Il voto, di cittadini elettori o di parlamentari delle due Camere, quando sia privo di consapevolezza storica, si riduce a gesto indifferente, a scelta fortuita non sorretta da interiore necessità. Rari i gravi problemi, che nascano e tramontino nello spazio d’un mattino; ma assai più numerosi, e decisivi, i problemi giunti all’oggi con il carico del passato. Ciascuna nazione (se ancora questa nobile parola ha un senso) porta con sé il proprio passato, la propria memoria di ore serene o oscure, di vittorie e sconfitte, tracciate nelle pagine del mondo.
Il “carattere” delle nazioni, che non è certo da intendere in senso costrittivo e deterministico, lascia l’orma nei secoli, e ci forma e definisce nella peculiare identità. Si illudeva la tecno-economia, nel suo dominio planetario, di spegnere le identità e di ridurre gli uomini a uno schema omogeneo, utilizzabile in ogni luogo del globo. E così sorse, a modo d’esempio, la figura del “consumatore”, di colui che acquista e, proprio nel suo consumare, distrugge le merci offerte in vendita. Poiché produzione e consumo si tengono insieme in reciprocità di vincolo, e l’una non può stare senza l’altro.
La figura del consumatore – ma pure quella dell’”esperto” – non ha volto né nome. Essa non è definita nella molteplicità di singoli individui, ma nella grigia e oggettiva funzionalità. “Funzione” è la parola che spiega e scioglie ogni problema, e dice la condizione dell’uomo all’interno degli apparati produttivi. Ci torna dentro la risposta di Martin Heidegger nella famosa intervista di Der Spiegel il 23 settembre 1976: «Tutto funziona. Questo è appunto l’inquietante, che funziona e che il funzionare spinge sempre oltre verso un ulteriore funzionare e che la tecnica strappa e sradica l’uomo sempre più dalla terra».
La uni-formità del funzionare, ossia del dispiegare la propria competenza entro l’apparato tecnico-economico, sopprime le identità di nazioni e individui, o meglio le soffoca e respinge in un oscuro sottosuolo dove si agitano e aggrovigliano in se stesse.
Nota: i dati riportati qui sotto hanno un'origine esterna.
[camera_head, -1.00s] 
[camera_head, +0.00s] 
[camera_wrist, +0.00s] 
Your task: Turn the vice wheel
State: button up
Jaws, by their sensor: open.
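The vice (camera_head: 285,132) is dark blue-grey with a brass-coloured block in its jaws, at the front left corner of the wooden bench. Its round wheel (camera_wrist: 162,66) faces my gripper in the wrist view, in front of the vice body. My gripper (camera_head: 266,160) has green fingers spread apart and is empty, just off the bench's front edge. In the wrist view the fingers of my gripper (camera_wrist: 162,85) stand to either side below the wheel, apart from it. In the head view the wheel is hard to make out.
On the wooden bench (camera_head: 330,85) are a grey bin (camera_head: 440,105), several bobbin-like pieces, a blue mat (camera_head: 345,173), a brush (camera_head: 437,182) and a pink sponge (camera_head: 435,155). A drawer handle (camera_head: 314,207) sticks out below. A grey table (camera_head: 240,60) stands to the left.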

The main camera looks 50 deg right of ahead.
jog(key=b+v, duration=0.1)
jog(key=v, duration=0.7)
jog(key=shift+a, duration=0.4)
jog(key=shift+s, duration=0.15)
E allora non c’è da stupirsi se nel sottosuolo delle identità si aprono squarci e crepe improvvisi, quasi in eruzioni violente. Questi vulcani, chiusi nella corporeità di nazioni e individui, non si spengono mai. E quando riemergono seminano rovine, distruggono vecchi ordini, istituiscono nuove forme di convivenza. Soltanto la storia, la conoscenza critica del passato, può mettere al riparo o consentire un relativo grado di previsione. All’algido cosmo del funzionare – temuto o intuito da Heidegger – può opporsi soltanto la civiltà di un popolo, con suoi antichi usi e linguaggi e istituzioni: quel tessuto storico, di cui andava in cerca il giovane Taine per esprimere il suo primo voto.
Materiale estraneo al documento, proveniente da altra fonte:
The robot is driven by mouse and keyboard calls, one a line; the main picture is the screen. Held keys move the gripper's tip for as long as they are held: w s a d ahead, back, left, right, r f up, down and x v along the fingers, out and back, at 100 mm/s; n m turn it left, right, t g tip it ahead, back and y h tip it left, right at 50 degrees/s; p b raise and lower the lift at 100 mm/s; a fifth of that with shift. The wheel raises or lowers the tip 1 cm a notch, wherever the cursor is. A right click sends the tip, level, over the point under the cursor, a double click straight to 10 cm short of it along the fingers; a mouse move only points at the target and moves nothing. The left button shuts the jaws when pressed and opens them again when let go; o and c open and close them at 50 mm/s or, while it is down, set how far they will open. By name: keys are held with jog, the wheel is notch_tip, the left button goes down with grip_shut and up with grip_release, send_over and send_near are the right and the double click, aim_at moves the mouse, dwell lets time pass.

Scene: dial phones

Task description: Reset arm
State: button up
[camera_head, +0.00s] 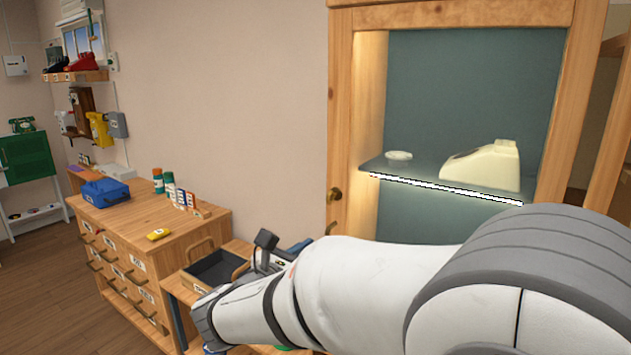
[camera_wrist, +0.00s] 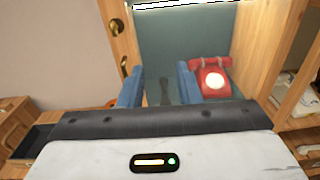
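My arm reaches from the right edge of the head view toward the lower left, in front of the glass shelf. My gripper (camera_wrist: 160,88) shows in the wrist view with its two blue fingers spread apart and nothing between them. It points toward the wooden cabinet (camera_wrist: 118,30). A red dial phone (camera_wrist: 213,78) stands inside that cabinet, to the right of the right finger. In the head view, the fingers are mostly hidden behind my arm.
A cream phone (camera_head: 484,165) and a small white dish (camera_head: 398,155) sit on the lit glass shelf (camera_head: 430,182). A drawer chest (camera_head: 150,215) with a blue phone (camera_head: 105,192) stands left. A black tray (camera_head: 215,270) is close beside my arm.

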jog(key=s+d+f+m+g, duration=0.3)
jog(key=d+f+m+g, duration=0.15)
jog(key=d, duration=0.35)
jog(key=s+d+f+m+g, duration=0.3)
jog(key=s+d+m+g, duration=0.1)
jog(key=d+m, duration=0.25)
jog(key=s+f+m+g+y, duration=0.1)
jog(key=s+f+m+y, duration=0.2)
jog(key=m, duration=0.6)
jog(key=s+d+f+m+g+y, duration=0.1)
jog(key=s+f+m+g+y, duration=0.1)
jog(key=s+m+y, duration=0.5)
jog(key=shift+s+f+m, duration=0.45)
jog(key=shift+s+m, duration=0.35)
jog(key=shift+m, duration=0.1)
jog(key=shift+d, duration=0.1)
L’assenza di storia non rinvigorisce – come forse si crede – la capacità di decisione, quasi che la volontà, libera di ogni peso, possa dispiegarsi nel suo slancio vitale. Sarà scelta arbitraria e capricciosa, fiacca o lacunosa considerazione delle forze in gioco e degli interessi in conflitto. Il silenzio sulla storia, come grava nella quotidianità televisiva, getta gli individui nel più sfrenato occasionalismo, in un vivere alla giornata, che, non conosce il passato, e perciò si nega lo stesso sguardo sul futuro. Non c’è guerra né crisi economica né urto di forze che non abbia bisogno di coscienza storica, del rannodarsi a figure o epoche del passato: il quale “passato”, a ben vedere, passato non è, poiché non passa, non trascorre e scompare, ma resta dentro l’identità degli individui e della nazioni.